É inegável que uma pérola do Atlântico com este brilho tenha vindo a ser redescoberta pelos conquistadores do Portugal autêntico que se orgulham de ter por perto uma tropicalidade gratificante e uma simpatia contagiante; pelos comentadores de circunstância, ávidos de apoio público, sejam eles putativos candidatos presidenciais ou líderes de insuspeitos movimentos de cidadãos; pelos nómadas digitais gratos à tecnologia, ao sol e à poncha; pelos endinheirados com autorizações decorrentes dos ‘vistos gold’ que investem no imobiliário de luxo; pelos estudantes deslocados numa Universidade que recebe cada vez mais estrangeiros com problemas de integração social; e pelos anónimos indiferentes.
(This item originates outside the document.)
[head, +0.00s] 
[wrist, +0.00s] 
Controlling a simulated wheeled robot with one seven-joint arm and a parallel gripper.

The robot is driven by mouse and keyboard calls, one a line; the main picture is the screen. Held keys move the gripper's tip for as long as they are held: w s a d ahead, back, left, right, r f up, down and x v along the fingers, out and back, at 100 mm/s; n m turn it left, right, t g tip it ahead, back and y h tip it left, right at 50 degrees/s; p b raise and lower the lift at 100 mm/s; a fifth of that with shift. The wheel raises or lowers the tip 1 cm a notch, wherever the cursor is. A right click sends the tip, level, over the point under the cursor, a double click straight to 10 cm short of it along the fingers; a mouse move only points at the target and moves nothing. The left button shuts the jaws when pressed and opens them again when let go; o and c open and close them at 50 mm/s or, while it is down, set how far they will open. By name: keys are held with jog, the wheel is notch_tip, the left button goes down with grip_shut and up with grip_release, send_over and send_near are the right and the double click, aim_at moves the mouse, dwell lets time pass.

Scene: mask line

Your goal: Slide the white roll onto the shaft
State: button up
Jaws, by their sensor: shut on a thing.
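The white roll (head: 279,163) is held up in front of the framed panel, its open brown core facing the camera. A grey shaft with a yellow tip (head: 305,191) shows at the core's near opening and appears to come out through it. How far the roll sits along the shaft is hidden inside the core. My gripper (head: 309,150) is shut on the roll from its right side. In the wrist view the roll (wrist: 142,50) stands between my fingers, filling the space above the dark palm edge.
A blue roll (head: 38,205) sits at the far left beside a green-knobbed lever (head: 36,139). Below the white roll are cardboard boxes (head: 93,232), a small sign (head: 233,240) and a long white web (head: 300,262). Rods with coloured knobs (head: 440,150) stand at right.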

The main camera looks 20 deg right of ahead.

Nunca como hoje a Madeira foi tão badalada por esse mundo além. Mas este feito dificilmente será colectivo. Alguns não querem que assim seja por necessidade. Precisam de capitalizar os feitos em função de aspirações egoístas. Outros teimam em não fazer a sua parte na hora de colher o que plantaram. E há quem bata o pé ao sucesso pois detecta sem esforço que alguma Madeira varre para debaixo deste imponente tapete floral outros factores que a tornam irrelevante, desequilibrada e redutora.

Esta é a mesma ilha em que Hugo Chávez escondeu fortuna resultante de comissões de negócios com o petróleo venezuelano, em que Alberto João Jardim escondeu facturas na altura em que a dívida colossal posta a nu rondou os 6 mil milhões de euros e em que alguns ainda escondem nos cofres domésticos o que sobrou dos devastadores esquemas piramidais. Ou seja, há sempre uma apetência para que o antro contamine o que temos de bom. E é por causa de uns e de outros, e ainda dos respectivos cúmplices e tribos, que muitos dos locais optam por passar despercebidos de modo a terem sossego. É que se se mexerem muito ou são favorecidos ou corruptos. Ou a sair de cena se é que querem ter futuro. Mas ficar também é opção. Há ainda muito alçapão por abrir.